Qual è il vero obiettivo di Donald Trump riguardo la guerra in Ucraina? Il continuo alternarsi di dichiarazioni contraddittorie dell'amministrazione Usa confonde osservatori e lettori di giornali: un giorno Trump si comporta da compagno di merende del dittatore di Mosca, stendendogli il tappeto rosso in Alaska, due mesi dopo lo colpisce con sanzioni destinate ad azzoppare il suo strategico export di petrolio e fa trapelare di non escludere di fornire all'Ucraina i micidiali missili Tomahawk col permesso di lanciarli in Russia, poi ci ripensa ancora e salta fuori con un "piano di pace" che è quasi la fotocopia delle pretese più estreme del Cremlino e ingiunge a Zelensky di accettarlo entro sei giorni pena lasciarlo in braghe di tela nel gelido inverno di fronte all'invasore russo.
Non parliamo del segretario di Stato Marco Rubio, che in privato con i senatori repubblicani meno disposti a fare pappa e ciccia con un criminale di guerra nemico dell'Occidente ammette che quello di Steve Witkoff altro non è che l'elenco dei desideri di Putin, poi in pubblico si rimangia tutto e afferma che quel piano è stato compilato "tenendo conto delle discussioni con gli ucraini": davvero non si direbbe, visto che i famosi 28 punti equivalgono a un prontuario di capitolazione per Kiev. Ma bisogna capirlo, il giovane Rubio: pensa alla sua carriera politica.
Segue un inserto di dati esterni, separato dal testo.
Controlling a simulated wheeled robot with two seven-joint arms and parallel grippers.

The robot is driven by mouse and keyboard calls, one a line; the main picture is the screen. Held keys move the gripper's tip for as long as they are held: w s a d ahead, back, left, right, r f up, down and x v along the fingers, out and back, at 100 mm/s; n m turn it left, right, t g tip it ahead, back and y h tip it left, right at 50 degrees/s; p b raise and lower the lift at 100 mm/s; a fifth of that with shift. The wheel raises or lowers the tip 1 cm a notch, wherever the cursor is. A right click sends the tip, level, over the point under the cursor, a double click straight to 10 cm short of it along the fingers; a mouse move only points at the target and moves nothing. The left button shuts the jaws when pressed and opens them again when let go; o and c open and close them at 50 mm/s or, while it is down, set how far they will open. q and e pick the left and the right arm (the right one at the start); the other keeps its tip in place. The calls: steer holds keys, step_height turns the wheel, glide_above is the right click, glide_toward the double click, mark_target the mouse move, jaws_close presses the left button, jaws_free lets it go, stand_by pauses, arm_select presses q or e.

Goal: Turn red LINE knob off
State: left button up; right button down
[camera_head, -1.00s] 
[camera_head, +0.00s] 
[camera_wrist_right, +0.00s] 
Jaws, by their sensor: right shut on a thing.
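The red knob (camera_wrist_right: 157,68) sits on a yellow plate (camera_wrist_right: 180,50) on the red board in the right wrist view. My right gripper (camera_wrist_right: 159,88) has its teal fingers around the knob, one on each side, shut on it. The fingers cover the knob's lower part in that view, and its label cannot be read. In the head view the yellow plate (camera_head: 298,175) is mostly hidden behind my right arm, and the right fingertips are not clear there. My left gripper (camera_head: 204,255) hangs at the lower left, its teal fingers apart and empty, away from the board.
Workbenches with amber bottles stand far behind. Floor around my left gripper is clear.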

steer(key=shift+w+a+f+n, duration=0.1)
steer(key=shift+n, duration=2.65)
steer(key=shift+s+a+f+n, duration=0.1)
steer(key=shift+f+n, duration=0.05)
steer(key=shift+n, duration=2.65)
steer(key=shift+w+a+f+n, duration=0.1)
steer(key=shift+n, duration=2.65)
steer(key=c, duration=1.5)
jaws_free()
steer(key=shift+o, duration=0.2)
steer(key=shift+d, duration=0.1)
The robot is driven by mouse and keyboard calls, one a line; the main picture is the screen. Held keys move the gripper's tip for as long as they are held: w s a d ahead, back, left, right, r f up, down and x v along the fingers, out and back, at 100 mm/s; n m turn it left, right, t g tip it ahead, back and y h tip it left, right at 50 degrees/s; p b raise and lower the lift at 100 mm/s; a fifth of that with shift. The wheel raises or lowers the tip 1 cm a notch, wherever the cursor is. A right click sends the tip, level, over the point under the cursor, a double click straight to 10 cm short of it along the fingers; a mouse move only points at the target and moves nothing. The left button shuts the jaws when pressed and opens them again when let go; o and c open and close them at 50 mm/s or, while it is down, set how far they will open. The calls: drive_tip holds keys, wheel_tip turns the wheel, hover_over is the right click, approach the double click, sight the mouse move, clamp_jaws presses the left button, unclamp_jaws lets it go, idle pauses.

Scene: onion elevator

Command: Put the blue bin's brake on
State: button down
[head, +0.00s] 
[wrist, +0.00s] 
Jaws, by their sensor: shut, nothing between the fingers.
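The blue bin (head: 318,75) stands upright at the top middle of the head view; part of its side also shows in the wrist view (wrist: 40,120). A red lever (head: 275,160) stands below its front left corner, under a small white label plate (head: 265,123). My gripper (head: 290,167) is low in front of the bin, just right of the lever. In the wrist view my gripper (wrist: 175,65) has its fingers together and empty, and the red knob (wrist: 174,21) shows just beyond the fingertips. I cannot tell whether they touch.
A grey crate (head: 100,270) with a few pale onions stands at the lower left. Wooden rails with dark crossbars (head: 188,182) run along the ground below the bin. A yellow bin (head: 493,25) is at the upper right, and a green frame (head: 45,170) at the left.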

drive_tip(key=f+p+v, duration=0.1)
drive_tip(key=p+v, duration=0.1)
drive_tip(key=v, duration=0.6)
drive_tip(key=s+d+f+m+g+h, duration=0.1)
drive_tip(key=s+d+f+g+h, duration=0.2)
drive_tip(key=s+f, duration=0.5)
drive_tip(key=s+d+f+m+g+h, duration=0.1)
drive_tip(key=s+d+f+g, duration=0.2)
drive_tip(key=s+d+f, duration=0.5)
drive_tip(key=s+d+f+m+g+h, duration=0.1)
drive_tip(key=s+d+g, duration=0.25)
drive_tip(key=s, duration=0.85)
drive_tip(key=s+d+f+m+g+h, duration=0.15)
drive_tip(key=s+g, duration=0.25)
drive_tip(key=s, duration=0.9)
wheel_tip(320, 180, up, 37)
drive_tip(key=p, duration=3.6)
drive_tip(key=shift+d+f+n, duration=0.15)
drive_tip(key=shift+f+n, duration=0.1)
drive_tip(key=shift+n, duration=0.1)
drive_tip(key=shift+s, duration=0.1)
A suo tempo, per non fare la misera fine di Nikki Haley che osò sfidare Trump alle primarie repubblicane per le presidenziali 2024, ha giurato fedeltà al capo Maga e ora si barcamena buttando lì ogni tanto qualche cauto segnale di indipendenza, che potrebbe (chissà mai) servirgli in un imprevedibile futuro post trumpiano.
Diciamolo una volta per tutte. Questo apparente alternarsi di posizioni è solo fumo negli occhi. Trump ha l'unica bussola del denaro e della vanagloria personale, e Zelensky ha purtroppo ragione a vivere nell'angoscia. Al tycoon della Casa Bianca, e tantomeno agli yesmen che si è scelto come collaboratori, dal vicepresidente Vance, al capo del Pentagono Hegseth fino al cosiddetto mediatore Witkoff, nulla importa infatti dei valori comuni dell'Occidente liberaldemocratico. Aggressore e aggredito per loro nemmeno pari sono: stanno volentieri dalla parte di Putin, e nei prossimi giorni l'Ucraina potrà solo sperare in qualche ritocco del piano Witkoff o, in alternativa, nella fattiva solidarietà europea.
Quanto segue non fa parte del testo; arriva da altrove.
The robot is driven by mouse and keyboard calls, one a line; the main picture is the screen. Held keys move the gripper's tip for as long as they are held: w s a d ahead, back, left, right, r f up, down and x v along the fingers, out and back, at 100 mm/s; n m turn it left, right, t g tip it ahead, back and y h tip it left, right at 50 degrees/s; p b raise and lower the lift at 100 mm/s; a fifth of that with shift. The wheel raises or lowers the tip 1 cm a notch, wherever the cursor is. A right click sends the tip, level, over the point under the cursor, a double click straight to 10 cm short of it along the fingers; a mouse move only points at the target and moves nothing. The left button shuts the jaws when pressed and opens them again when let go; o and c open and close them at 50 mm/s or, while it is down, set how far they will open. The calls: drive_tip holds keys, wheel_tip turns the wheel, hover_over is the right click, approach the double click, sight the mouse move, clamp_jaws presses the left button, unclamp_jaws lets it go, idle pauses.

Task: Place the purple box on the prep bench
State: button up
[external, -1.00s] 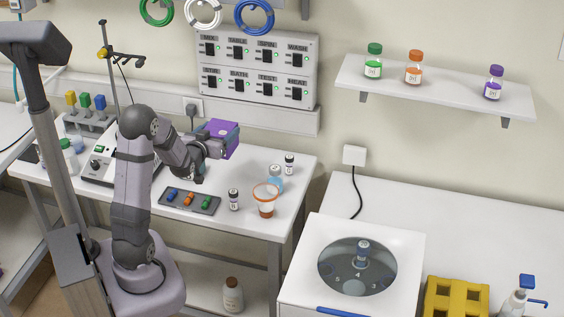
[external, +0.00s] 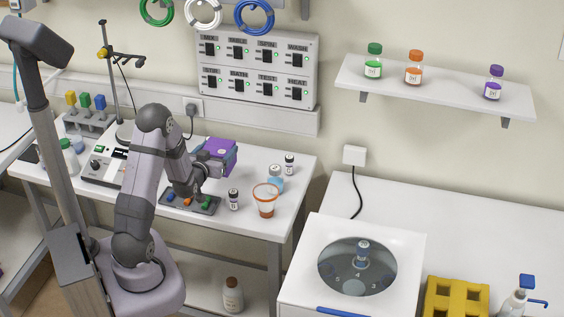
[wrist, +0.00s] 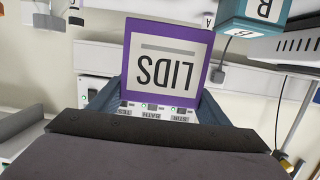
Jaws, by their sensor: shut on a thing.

Le ragioni di questa scelta di campo sono note da tempo. A Trump importa zero dell'alleanza con gli europei, che vede semmai da sempre come rivali geopolitici e commerciali. Finge il contrario quando gli conviene, ma gli va benissimo spartirsi il mondo in zone d'influenza con Putin e Xi Jinping. Gli importa altresì moltissimo di riavviare il business con una Russia guidata da quello che Biden definiva (con piena ragione) un killer, e che egli considera invece un partner ideale, essendo cinico e narcisista come lui: e sa bene che non mancherà una ricca fetta di guadagni per sé e per i suoi familiari e sodali.
Trump ha infine il chiodo fisso di passare alla storia come il Grande Pacificatore che non è, oscurando il detestato Barack Obama. Non importa se la sua "pace in Ucraina" sarebbe una porcheria che aprirebbe la porta alla peggior instabilità in Europa: purché si possa dire che si è smesso di sparare per un po' grazie a lui. Poi saranno affaracci altrui. Nostri, per la precisione.